Is there any disputing the idea that Americans can get a little obsessed by trains? From a tot’s crayoned red caboose to the self-described train nerd’s bucket list (Alaska Railroad’s Denali Star? Check. Grand Canyon Railway? Yup. Napa Valley Wine Train? Cheers!), the romance of the rails exerts a pull only slightly less powerful than G.E.’s legendary 8,500-horsepower “Big Blow” locomotive.

Stephen Mallon, a photographer in the Hudson Valley of New York, has long been in the thrall of trains, among other large machines. Over the last four years, as work or pleasure set him in motion across the United States, he sought out locales—scenic, industrial, rural, urban—where he could do his own special trainspotting.

The result is a series of striking portraits of freight cars and locomotives. He created each one as a train rolled by. Back in his studio, he cropped the picture to isolate one car, composing it as if it were a still life.
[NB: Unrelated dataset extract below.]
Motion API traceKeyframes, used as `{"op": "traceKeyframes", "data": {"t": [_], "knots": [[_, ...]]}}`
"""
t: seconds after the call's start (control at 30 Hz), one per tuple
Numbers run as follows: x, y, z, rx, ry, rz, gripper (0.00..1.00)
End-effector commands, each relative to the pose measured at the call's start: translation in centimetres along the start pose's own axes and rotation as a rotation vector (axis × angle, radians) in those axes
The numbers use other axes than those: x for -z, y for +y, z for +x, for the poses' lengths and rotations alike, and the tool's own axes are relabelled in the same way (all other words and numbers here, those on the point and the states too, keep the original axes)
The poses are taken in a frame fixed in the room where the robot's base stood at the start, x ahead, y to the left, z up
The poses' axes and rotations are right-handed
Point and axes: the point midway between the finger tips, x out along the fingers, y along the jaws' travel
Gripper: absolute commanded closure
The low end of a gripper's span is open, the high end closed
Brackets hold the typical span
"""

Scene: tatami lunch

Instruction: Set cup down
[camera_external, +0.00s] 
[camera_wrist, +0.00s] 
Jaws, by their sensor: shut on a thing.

The approach might sound fanciful, but, as Mallon says, every passing train is unique, a never-seen-before combination of cars, place and time. “This project is never going to be repeatable,” Mallon says of the visual novelty. He’s also cognizant that some carriers seem headed for the end of the line.
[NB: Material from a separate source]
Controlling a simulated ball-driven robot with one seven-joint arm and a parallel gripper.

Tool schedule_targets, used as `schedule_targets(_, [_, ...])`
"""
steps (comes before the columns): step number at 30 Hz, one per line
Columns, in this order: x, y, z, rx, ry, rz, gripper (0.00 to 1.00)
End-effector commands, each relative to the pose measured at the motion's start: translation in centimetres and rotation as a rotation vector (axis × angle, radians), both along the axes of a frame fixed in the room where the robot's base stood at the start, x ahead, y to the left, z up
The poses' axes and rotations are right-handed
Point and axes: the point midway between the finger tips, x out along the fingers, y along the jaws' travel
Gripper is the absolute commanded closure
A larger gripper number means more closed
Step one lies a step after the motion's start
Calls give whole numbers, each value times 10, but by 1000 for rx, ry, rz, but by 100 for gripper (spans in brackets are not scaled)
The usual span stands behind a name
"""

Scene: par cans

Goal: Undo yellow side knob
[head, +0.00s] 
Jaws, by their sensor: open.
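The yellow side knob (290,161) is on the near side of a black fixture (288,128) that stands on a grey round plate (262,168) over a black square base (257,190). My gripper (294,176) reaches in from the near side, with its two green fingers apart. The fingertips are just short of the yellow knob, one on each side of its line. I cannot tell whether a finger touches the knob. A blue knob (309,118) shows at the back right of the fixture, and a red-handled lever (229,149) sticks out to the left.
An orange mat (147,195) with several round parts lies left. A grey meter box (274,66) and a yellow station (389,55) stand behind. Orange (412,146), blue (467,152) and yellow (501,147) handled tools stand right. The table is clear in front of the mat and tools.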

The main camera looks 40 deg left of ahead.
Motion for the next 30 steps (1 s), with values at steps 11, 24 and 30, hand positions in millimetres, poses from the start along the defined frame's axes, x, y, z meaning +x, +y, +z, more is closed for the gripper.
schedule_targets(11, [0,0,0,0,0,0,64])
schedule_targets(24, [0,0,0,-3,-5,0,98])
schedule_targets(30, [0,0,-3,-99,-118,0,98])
For now, some 1.7 million freight cars and locomotives are at large in the United States, and what marvelous contraptions they are, as you can see through Mallon’s lens: cars designed just to transport automobiles, or chemicals, or gravel, or what have you. The immensity, power and speed of this thundering enterprise are all thrilling. It’s also gratifying to think about these great steel conveyances hauling stuff across the land and to be reminded that, yes, we’re connected.

Reporting and research for the accompanying text was done by Teddy Brokaw.
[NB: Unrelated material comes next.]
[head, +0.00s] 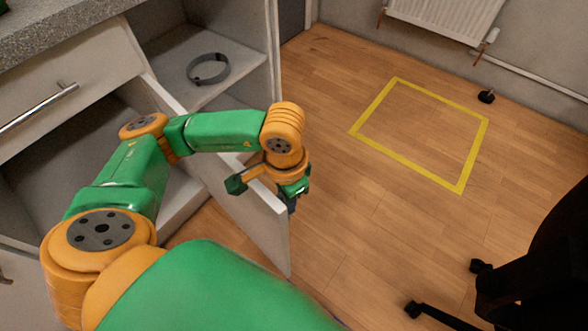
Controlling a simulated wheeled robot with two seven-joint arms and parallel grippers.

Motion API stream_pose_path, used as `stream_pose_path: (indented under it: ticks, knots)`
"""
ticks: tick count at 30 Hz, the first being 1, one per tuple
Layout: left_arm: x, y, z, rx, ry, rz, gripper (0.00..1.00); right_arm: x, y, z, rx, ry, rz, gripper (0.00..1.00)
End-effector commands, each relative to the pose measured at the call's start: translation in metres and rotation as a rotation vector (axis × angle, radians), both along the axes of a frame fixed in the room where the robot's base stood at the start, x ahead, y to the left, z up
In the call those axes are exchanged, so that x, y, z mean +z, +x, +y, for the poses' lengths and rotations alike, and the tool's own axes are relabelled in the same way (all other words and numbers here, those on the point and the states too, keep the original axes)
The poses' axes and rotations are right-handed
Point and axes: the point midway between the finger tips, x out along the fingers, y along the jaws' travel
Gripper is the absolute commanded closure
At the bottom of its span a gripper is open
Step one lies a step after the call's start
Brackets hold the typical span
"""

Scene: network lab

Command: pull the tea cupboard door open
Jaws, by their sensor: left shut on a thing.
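The tea cupboard door (240,205) is a white panel swung well out from the cabinet, with the dark cupboard interior (50,150) showing behind it. My left gripper (291,200) is at the door's free edge, its fingers on the outer side and shut on the door handle. The handle itself is hidden behind the gripper and the door. My left arm reaches over the top of the door. My right gripper is out of view.
A drawer (60,95) with a bar handle is above the cupboard. A grey ring (208,69) lies on an open shelf beside it. A yellow floor outline (460,190) encloses bare wood floor. A black chair (535,275) stands at lower right, a radiator (445,15) at the back wall.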

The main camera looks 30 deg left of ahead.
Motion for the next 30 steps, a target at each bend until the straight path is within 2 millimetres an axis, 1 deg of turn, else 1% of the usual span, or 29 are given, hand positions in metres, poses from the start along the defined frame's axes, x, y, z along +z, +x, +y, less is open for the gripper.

Caboose — Photographing “Passing Freight” was a mostly solo affair for Mallon, involving hours-long stakeouts with only a book for company. Here, the solitude is interrupted by a crewman who seems to be waving from the rear of the caboose. Though today’s electronic devices perform tasks that brakemen once did, the ultimate car still sometimes serves as an office, workshop or lounge. Stephen Mallon
Locomotive — 2015. Cajon Junction, California Stephen Mallon
Autorack — An articulated car hauls automobiles near the photographer’s home in Newburgh, New York. Today 75 percent of all new cars and light trucks are transported by rail. It was a chance encounter with the local freight line that first sparked the idea for Mallon’s “Passing Freight” project. He has since traveled as far as California in pursuit of a unique image.  Stephen Mallon
Centerbeam flatcar
Centerbeam flatcar — The sprawling landscapes and pinpoint accuracy of Mallon’s images sometimes belie the substantial scale of his subjects. This centerbeam flatcar is around 70 feet long, and specially designed to transport up to 100 tons of lumber. Fresh tracks at the bottom of the frame show just how close the photographer was able to get. Stephen Mallon
Flatbed — This car carries pipes through upstate New York, not far from the photographer’s home. Part of the project’s appeal for Mallon was the element of surprise—he never knew in advance exactly what was coming down the line. But what he could count on was that each encounter would be a singular experience.   Stephen Mallon
Gondola — People often mark freight cars with graffiti, including this gondola near the Nevada-Utah border. Mallon scoured Google Maps and rail-fan forums to find public locations where he could view trains in motion. “I wanted a project that I could shoot on my own terms,” he says.  Stephen Mallon
Centerbeam flatcar
Centerbeam flatcar — This specialized platform is carrying lumber through Teaneck, New Jersey. Construction materials make up about 12 percent, or three million carloads, of the freight hauled each year. Some travel quite a vast distance. There is some 140,000 miles of railroad track available to freight trains in the United States today. Stephen Mallon
Undercutter — Teaneck, New Jersey Stephen Mallon
Boxcar — The traditional enclosed car—this one was sighted  in Jacksonville, Florida—could be carrying consumer goods such as paper. Boxcars are not as common as they used to be. They require more work to load and unload than other platforms, and also have been largely supplanted by globe-trotting containers, which are hoisted from cargo ships onto specialized railcars. Stephen Mallon
Caboose —1979. Salt Flats, Utah Stephen Mallon
Editor's Note, 7/11/2022: A caption in an earlier version of this story stated that there were three million carloads of freight hauled each year by train. In fact, there are three million carloads of construction materials hauled each year by train.